Fact no. 1 – You may have to cough up a balance transfer fee

Although a good number of balance transfer cards don’t feature any such fee if the transfer is processed within the first 60 days of account opening, the others may come with a 3% to 5% fee on the transferred card balance, as a part of the 0% APR deal. This means that if you transfer a $ 5000 balance to a 0% APR card that has a 3% balance transfer fee, your new outstanding balance would be $ 5150. While it may still be an excellent offer considering your overall interest savings, you must factor in this fee is while working on your long-term debt clearance plan.

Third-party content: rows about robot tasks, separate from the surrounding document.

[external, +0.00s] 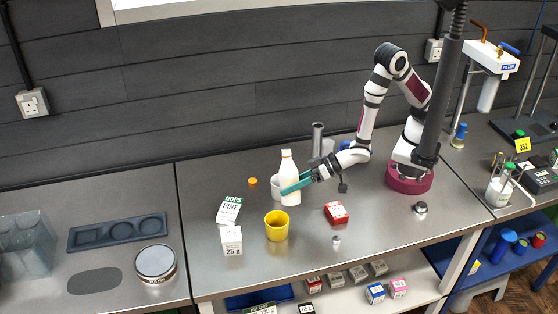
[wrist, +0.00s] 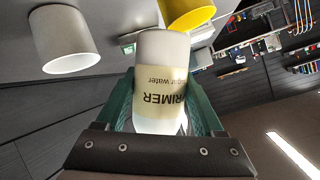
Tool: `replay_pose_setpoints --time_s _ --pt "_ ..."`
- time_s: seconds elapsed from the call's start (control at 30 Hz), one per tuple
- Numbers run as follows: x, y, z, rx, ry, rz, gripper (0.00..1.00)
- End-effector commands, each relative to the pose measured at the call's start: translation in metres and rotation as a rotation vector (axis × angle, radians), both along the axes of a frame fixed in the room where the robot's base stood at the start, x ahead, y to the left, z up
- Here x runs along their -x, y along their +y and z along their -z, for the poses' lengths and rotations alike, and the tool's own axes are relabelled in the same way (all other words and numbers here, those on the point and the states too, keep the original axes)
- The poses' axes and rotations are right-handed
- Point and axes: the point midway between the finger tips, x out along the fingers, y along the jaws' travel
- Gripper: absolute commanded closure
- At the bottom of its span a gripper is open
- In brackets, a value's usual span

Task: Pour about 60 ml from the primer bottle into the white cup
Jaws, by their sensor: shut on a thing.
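The white primer bottle (external: 288,168) is about upright in the external view. My gripper (external: 296,187) is shut on its body, with green fingers on either side. In the wrist view the bottle (wrist: 160,60) fills the middle between the fingers, its "PRIMER" label upside down and its neck end hidden by the gripper. I cannot tell whether its base touches the bench. The white cup (external: 275,185) is just left of and behind the bottle, partly hidden by it. In the wrist view the cup (wrist: 64,40) is at the upper left, apart from the bottle.
A yellow cup (external: 277,227) stands in front of the bottle. An orange cap (external: 252,182) lies to the left. A hops carton (external: 229,210), a small white box (external: 231,241) and a red box (external: 336,212) are nearby. A grey cylinder (external: 318,140) stands behind.

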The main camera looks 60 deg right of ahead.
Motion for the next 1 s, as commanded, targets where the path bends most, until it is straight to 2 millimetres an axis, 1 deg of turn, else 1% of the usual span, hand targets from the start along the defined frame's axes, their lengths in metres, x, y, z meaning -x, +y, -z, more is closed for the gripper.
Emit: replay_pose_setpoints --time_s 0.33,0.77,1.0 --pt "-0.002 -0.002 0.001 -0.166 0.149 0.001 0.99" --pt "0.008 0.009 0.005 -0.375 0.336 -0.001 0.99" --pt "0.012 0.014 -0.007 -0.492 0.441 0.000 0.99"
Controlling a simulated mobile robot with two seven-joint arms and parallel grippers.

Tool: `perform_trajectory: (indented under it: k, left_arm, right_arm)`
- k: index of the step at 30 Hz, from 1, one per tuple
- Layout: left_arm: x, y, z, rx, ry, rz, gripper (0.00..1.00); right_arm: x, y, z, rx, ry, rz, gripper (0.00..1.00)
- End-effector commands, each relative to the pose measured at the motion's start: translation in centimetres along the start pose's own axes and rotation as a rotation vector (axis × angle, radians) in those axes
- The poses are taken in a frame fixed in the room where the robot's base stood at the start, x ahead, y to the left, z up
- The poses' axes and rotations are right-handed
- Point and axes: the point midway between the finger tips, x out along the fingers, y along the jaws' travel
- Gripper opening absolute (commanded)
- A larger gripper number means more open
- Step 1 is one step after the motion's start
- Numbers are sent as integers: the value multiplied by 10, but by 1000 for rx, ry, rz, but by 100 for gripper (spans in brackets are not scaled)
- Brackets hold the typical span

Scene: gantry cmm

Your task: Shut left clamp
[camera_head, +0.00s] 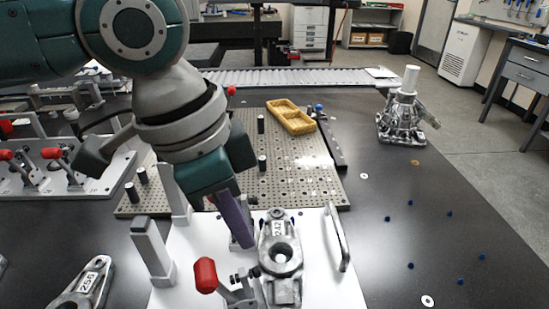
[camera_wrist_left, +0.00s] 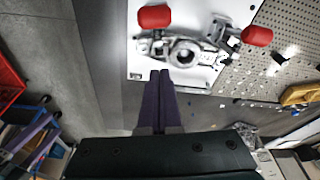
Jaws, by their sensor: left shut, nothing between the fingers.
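A silver cast part (camera_head: 281,254) marked with digits lies on a white plate (camera_head: 325,285); it also shows in the wrist view (camera_wrist_left: 185,53). A toggle clamp with a red handle (camera_head: 205,275) stands at its near left. In the wrist view that red handle (camera_wrist_left: 154,16) and a second clamp's red handle (camera_wrist_left: 256,36) flank the part. My arm hides the second clamp in the head view; I cannot tell whether either clamp is closed. My left gripper (camera_head: 245,238), with purple fingers, is shut and empty beside the part, apart from the handles. My right gripper is not in view.
Two grey posts (camera_head: 152,252) rise from the plate's left side, and a handle bar (camera_head: 337,237) from its right. Behind is a perforated board (camera_head: 295,165) with a yellow tray (camera_head: 290,116). Another casting (camera_head: 403,115) stands right. Small blue pieces dot the table (camera_head: 440,245).

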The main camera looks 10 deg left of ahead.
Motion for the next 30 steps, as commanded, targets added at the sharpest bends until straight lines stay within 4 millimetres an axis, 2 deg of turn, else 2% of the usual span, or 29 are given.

Fact no. 2 – Skip a payment and you’re most likely to lose the balance transfer offer, or get forced into paying a hefty penalty APR

While it’s a good strategy to transfer your high interest credit card balance to a 0% APR balance transfer card, save plenty on interest payments, and get rid of your card debt in the quickest manner possible, you must ensure that you never miss any of your monthly payments. The 0% offer can be completely cancelled if you get considerably late in making your monthly payment (by 60 days or more). What’s even worse is that you may get charged a hefty penalty APR on the remaining balance if you’re more than 60 days late (as per Credit Card Act, 2009). This penalty APR can be in the vicinity of 30%, a burden which you can definitely do without!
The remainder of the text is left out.